**Challenge**
Word for word, quote all of the material, omitting the pictures.

**Information provided**
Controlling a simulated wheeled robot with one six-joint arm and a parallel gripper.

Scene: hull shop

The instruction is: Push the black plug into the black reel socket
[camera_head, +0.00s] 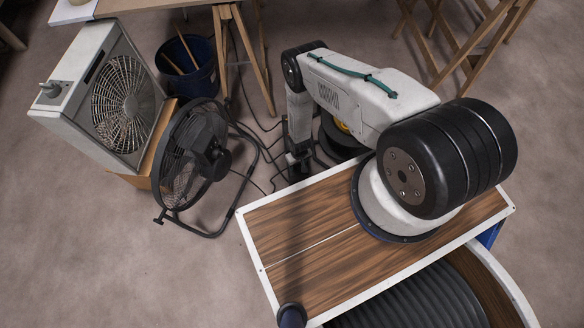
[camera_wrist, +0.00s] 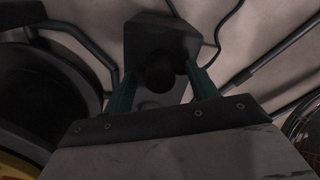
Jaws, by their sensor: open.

**Task output**
Controlling a simulated wheeled robot with one six-joint arm and a parallel gripper.

Scene: hull shop

The instruction is: Push the black plug into the black reel socket
[camera_head, +0.00s] 
[camera_wrist, +0.00s] 
Jaws, by their sensor: open.

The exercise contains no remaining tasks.